Task to complete –
Find the string "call" in the entries and copy each line that has it.

Records –
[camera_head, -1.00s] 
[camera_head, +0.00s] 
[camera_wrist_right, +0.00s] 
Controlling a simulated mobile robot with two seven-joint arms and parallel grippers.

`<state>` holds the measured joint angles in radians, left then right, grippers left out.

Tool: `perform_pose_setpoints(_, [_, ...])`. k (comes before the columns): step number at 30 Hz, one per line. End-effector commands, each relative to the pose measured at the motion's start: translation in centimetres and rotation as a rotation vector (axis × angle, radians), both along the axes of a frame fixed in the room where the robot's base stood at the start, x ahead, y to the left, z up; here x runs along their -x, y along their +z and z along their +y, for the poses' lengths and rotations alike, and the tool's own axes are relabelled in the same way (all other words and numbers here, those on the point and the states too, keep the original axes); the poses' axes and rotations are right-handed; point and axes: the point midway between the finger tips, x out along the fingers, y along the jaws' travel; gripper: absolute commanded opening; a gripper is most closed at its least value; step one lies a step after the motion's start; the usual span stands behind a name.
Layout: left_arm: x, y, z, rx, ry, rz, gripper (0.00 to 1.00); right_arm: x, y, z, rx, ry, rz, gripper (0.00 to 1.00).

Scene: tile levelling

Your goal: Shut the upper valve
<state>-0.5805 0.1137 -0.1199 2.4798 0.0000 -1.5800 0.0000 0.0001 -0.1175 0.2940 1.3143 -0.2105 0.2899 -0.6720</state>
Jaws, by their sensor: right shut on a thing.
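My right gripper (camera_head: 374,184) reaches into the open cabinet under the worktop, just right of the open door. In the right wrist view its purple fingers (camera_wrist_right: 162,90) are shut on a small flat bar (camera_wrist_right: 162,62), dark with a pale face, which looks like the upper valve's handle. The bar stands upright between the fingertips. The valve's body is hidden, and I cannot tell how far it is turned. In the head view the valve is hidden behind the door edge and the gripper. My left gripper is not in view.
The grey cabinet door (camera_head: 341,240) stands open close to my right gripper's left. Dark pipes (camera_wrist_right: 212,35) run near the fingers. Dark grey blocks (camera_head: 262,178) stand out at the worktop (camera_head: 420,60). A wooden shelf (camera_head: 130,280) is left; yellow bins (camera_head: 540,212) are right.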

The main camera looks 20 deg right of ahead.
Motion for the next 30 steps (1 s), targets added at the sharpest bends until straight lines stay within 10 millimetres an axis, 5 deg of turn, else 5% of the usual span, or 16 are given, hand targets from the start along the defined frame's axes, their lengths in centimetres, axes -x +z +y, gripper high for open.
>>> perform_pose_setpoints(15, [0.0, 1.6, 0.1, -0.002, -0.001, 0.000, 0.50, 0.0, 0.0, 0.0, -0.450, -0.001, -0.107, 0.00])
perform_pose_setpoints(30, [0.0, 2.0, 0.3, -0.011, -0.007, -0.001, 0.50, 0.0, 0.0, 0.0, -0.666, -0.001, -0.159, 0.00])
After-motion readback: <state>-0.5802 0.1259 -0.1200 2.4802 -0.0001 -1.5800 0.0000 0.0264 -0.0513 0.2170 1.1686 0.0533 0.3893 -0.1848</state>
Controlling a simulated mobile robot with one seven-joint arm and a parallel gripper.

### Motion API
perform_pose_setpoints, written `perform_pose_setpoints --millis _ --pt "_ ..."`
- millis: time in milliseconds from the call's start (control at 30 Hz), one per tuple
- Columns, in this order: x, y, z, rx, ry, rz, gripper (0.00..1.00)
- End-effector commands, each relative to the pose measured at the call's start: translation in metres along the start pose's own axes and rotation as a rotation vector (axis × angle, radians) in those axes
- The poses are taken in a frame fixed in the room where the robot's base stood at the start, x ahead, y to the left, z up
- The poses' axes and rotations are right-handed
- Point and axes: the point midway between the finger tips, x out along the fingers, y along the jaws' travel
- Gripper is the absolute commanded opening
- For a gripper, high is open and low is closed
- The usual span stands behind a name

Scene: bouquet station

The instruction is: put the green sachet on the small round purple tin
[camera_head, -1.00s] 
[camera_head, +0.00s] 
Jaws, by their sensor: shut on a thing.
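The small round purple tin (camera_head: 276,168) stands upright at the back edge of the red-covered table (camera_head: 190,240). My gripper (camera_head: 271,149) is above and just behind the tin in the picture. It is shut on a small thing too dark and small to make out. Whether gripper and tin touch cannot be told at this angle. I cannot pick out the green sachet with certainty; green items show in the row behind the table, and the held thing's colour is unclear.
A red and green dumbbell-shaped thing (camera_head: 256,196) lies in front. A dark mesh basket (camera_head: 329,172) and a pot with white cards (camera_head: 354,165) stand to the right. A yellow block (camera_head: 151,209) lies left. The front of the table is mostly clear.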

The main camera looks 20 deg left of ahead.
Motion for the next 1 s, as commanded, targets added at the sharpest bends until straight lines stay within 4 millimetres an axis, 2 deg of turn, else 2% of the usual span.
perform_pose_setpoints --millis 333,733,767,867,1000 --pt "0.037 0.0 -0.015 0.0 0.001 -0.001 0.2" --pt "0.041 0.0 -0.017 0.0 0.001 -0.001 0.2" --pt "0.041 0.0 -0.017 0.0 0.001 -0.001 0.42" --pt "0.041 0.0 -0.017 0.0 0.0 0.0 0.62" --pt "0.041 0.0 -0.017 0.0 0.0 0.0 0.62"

Correct result –
- millis: time in milliseconds from the call's start (control at 30 Hz), one per tuple
- End-effector commands, each relative to the pose measured at the call's start: translation in metres along the start pose's own axes and rotation as a rotation vector (axis × angle, radians) in those axes

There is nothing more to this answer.